The problem =
Repeat only the lines below that run from the line with "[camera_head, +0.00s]" to the line with "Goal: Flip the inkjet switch", ends included; skip every picture.

Data records
************
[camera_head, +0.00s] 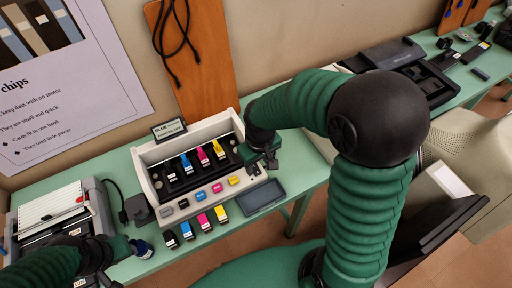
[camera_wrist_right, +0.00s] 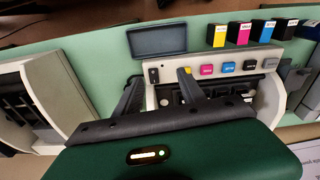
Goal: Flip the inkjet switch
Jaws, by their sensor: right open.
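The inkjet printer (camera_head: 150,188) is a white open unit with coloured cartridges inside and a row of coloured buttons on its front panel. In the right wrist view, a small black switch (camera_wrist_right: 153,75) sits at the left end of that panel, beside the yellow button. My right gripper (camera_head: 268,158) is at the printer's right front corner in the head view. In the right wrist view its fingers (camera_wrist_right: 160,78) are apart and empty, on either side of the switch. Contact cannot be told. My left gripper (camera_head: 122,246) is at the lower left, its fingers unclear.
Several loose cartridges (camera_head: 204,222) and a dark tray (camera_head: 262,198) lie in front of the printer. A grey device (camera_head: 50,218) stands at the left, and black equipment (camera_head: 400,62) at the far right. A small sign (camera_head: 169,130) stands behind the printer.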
************
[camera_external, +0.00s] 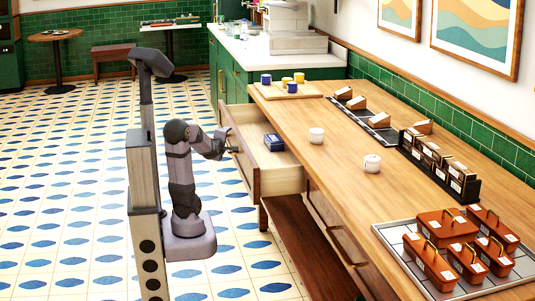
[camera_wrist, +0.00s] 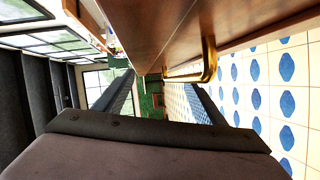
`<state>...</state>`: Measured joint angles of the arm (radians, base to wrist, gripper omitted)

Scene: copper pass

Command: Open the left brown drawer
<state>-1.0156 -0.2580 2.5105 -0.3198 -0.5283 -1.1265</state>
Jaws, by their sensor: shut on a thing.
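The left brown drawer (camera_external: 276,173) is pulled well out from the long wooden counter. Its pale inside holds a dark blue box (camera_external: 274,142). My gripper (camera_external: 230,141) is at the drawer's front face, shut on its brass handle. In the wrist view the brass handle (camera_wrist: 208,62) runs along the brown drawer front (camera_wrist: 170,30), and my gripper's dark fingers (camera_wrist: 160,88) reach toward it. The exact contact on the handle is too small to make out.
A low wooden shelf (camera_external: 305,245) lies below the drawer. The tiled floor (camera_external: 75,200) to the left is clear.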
************
Written response =
[camera_head, +0.00s] 
[camera_wrist_right, +0.00s] 
Goal: Flip the inkjet switch

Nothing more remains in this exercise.